The case for buying stock in the German industrial giant is based on two pillars. First is its hefty dividend -- current yield is around 3.6%. Second is that the diversification in its mix of businesses should ensure its earnings and dividend can grow throughout the economic cycle.

Let's take a look at these factors in the context of the latest first-quarter earnings report from Siemens (OTC:SIEGY).

Dividend outlook

On the first marker, there was slightly disappointing news. Siemens plans to pay out 40% to 60% of its net income in dividends, and here the news was mixed. In this article, I will refer to Siemens' numbers in euros, but holders of the ADR will trade the stock (and receive dividends) in U.S. dollars.

A post it note with the word "dividends" written on it

Siemens pays dividends in U.S. dollars, too. Image source: Getty Images.

While the company maintained its full-year 2020 EPS guidance for 6.30 euros to 7.00 euros, implying growth of 3.7% at the midpoint from 6.41 euros in 2019, the disappointing earnings in the first quarter mean it's going to be difficult for Siemens to hit the high end of its EPS guidance range now.

Based on the midpoint of Siemens' guidance, meaning 6.65 euros, paying 60% of it would mean a dividend of 3.99 euros compared to the recent dividend of 3.9 euros -- implying a yield close to 3.7% at the current price. It's still attractive for divided-seeking investors, but Siemens doesn't need any more earnings disappointments.

Sustainable earnings?

The recent earnings report was unusual. Instead of its normal business producing lackluster results, it was the listed companies of which Siemens remains a majority shareholder, namely Siemens Healthineers (OTC:SMMNY) and Siemens Gamesa Renewable Energy (OTC:GCTAF) or SGRE, that disappointed. 

In addition, during the earnings call, CFO Ralf Thomas said he was disappointed in the gas and power segment margin of just 1.4% in the quarter due to a "a less favorable revenue mix and additional expenses for the ramp up of the stand-alone set up of Siemens Energy." As a reminder, Siemens plans to add its existing 59% stake in SGRE and another 8.1% stake in SGRE to be purchased from Iberdrola, to its gas and power, and then spin it off with Siemens retaining a minority stake.

Speaking on the earnings call, Siemens CEO Joe Kaeser said he was "looking forward to a significant improvement, in particular, in the imaging business in the second quarter" for Siemens Healthineers.

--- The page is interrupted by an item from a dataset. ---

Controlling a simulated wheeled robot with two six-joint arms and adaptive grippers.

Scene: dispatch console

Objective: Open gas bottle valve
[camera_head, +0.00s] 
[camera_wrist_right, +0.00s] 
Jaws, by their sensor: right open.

SGRE lowered its full-year earnings before interest and taxes, or EBIT, margin guidance to 4.5% to 6% from a previous estimate of 5.5% to 7%, citing delays on onshore projects caused by bad weather.

Segment/Listed Company

EBITA

Growth (YOY)

EBITA Margin

Full-Year Target

Digital Industries

541 million euros

(32)%

17.4%

17%-23%

Smart Infrastructure

281 million euros

33%

8.8%

10%-15%

Gas and Power

62 million euros

(63)%

1.7%

8%-12%

Mobility

219 million euros

(7)%

10%

9%-12%

Siemens Healthineers*

492 million euros

(8)%

14.20%

17%-21%

Siemens Gamesa Renewable Energy**

(165) million euros

n/a

-7.90%

7%-11%

Data source: Siemens. *Publicly listed company of which Siemens owns 85% of shares. **Publicly listed company of which Siemens owns 59% of shares. EBITA = earnings before interest, tax, and amortization. YOY = year over year.

Earnings outlook

Digging into the details, it's noticeable that Siemens' rival, General Electric (NYSE:GE), has also seen pricing pressure in its renewable energy business, and the segment's profit margin turned negative in 2019. Similarly, GE Healthcare has also seen sluggish growth in its healthcare systems sales, notably in imaging. Both of these things suggest Siemens Healthineers and SGRE may not find it so easy to recover lost ground in 2020.

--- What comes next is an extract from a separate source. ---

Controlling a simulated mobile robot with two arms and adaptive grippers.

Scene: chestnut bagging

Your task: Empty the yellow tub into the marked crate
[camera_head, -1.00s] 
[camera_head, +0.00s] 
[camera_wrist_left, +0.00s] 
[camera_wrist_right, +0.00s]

However, the outlook for Siemens' digital industries (automation and industrial software) is pretty consistent with previous expectations, with Kaeser noting that he continued to "expect the trough in our most relevant short cycle verticals not before mid calendar year 2020."

Moreover, GE has been signaling that its gas turbine end markets are showing signs of stabilization. That's good news for Siemens, but the segment needs to improve margin performance in the coming quarters.

Is Siemens a buy?

All told, Siemens is still a good-looking investment for dividend-seeking investors, but if there are any more disappointments in earnings, analysts will be scrambling to lower earnings forecasts. Siemens Healthineers and SGRE both need to improve margin performance -- not easy in a difficult market -- but there might be some upside potential in digital industries as well as gas and power in 2020 given some global economic improvement.